EXERCISE BRIEF:
Report every line in the listing that contains the string "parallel".

Robot episode rows:
━━━━━━
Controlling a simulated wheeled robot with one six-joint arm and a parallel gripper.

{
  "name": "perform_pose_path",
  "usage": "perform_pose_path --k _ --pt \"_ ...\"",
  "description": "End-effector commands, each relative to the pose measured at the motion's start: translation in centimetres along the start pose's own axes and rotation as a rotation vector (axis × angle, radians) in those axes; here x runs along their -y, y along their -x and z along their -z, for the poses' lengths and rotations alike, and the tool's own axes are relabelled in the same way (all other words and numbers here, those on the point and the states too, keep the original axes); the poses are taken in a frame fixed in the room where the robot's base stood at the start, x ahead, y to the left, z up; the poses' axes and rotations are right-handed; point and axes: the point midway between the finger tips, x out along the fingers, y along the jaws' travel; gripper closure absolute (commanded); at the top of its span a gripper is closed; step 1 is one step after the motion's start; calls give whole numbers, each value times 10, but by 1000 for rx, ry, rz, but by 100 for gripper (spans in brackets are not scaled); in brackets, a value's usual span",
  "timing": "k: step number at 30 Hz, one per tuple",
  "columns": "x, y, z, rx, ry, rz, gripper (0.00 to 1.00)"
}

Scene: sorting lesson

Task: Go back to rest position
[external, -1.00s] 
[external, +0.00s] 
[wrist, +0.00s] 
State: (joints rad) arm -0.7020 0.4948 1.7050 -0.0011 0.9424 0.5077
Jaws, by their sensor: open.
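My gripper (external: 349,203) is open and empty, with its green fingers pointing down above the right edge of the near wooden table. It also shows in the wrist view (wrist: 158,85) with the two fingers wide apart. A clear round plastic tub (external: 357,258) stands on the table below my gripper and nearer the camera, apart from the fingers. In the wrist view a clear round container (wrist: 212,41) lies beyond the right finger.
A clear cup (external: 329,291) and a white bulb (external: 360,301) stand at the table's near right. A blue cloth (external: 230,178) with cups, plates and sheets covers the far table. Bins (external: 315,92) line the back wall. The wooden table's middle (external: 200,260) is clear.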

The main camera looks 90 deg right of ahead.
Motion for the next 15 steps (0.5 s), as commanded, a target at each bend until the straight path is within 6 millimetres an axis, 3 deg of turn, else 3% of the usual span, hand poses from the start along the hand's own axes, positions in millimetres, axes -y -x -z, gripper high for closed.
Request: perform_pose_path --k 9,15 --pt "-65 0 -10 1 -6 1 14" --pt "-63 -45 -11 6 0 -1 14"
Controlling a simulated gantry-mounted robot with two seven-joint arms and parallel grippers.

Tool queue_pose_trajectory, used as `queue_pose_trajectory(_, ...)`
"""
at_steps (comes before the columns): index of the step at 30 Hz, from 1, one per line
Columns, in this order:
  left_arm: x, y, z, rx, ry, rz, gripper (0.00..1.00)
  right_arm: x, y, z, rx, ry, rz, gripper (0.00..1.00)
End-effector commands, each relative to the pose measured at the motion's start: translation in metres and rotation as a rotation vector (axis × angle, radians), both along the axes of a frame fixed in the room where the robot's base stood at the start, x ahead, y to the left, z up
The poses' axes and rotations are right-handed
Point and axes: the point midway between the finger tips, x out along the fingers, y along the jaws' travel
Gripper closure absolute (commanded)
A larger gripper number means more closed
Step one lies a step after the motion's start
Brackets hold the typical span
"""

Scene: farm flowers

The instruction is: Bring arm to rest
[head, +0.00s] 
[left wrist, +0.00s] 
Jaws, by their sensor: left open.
━━━━━━
TASK ANSWER:
Controlling a simulated wheeled robot with one six-joint arm and a parallel gripper.
Controlling a simulated gantry-mounted robot with two seven-joint arms and parallel grippers.

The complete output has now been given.